Write out, please, the line containing "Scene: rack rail" together with all lines after it, up to and including the last one, with no other output.

··· DATA BLOCK

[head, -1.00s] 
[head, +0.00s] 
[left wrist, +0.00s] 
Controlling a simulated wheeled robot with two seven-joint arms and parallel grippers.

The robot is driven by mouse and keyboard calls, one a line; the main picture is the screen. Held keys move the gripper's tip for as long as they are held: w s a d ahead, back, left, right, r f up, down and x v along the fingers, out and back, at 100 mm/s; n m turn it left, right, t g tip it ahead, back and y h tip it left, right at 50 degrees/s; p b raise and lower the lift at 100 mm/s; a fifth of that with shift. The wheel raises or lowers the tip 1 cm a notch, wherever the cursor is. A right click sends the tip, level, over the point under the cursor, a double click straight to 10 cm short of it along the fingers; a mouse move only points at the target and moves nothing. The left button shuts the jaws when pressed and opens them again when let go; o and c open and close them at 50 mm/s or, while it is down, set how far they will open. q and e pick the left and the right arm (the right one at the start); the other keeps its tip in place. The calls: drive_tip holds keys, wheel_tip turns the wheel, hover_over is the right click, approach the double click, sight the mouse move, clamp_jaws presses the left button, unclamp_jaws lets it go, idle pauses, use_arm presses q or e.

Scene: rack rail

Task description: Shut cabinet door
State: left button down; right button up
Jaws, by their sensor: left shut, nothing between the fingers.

······

EXPECTED OUTPUT —
Scene: rack rail

Task description: Shut cabinet door
State: left button down; right button up
Jaws, by their sensor: left shut, nothing between the fingers.

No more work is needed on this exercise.